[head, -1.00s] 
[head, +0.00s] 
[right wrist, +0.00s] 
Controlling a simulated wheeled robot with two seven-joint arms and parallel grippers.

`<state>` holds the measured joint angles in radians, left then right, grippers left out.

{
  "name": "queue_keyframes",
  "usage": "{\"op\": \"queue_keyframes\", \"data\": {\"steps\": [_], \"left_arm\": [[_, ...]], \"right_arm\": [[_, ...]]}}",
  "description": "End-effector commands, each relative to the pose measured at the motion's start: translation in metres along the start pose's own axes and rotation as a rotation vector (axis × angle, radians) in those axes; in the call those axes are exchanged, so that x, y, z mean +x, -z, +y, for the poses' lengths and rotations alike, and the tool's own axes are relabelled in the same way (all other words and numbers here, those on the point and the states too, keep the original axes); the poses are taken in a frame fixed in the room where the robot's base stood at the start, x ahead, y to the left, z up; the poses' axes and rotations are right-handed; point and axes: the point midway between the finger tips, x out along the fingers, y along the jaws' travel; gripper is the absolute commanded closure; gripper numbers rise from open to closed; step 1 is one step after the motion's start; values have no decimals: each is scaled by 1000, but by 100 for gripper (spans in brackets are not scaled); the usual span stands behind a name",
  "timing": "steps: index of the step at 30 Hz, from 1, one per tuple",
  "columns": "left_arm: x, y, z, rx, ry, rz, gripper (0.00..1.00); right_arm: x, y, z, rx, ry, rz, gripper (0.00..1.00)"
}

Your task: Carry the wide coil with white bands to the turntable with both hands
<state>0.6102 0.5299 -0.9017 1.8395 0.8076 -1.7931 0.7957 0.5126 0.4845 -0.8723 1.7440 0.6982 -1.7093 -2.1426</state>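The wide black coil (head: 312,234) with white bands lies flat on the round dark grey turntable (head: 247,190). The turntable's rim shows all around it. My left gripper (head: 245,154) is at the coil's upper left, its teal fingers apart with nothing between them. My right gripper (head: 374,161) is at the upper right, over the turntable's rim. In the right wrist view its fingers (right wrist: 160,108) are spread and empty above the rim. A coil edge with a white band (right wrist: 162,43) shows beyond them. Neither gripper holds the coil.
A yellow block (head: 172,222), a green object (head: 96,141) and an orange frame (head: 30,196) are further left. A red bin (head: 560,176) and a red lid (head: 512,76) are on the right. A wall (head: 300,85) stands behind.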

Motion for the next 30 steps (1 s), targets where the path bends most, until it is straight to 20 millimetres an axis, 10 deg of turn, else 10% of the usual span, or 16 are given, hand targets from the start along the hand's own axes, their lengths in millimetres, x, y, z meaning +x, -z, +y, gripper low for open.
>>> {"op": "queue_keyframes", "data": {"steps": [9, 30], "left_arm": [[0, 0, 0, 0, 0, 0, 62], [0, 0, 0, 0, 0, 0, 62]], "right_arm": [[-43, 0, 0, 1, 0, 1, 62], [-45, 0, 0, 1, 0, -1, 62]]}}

Exercise instructions: Pick each line holding the word "along" out of the data and copy it.

Exercise solution:
  "description": "End-effector commands, each relative to the pose measured at the motion's start: translation in metres along the start pose's own axes and rotation as a rotation vector (axis × angle, radians) in those axes; in the call those axes are exchanged, so that x, y, z mean +x, -z, +y, for the poses' lengths and rotations alike, and the tool's own axes are relabelled in the same way (all other words and numbers here, those on the point and the states too, keep the original axes); the poses are taken in a frame fixed in the room where the robot's base stood at the start, x ahead, y to the left, z up; the poses' axes and rotations are right-handed; point and axes: the point midway between the finger tips, x out along the fingers, y along the jaws' travel; gripper is the absolute commanded closure; gripper numbers rise from open to closed; step 1 is one step after the motion's start; values have no decimals: each is scaled by 1000, but by 100 for gripper (spans in brackets are not scaled); the usual span stands behind a name",
Motion for the next 30 steps (1 s), targets where the path bends most, until it is straight to 20 millimetres an axis, 10 deg of turn, else 10% of the usual span, or 16 are given, hand targets from the start along the hand's own axes, their lengths in millimetres, x, y, z meaning +x, -z, +y, gripper low for open.

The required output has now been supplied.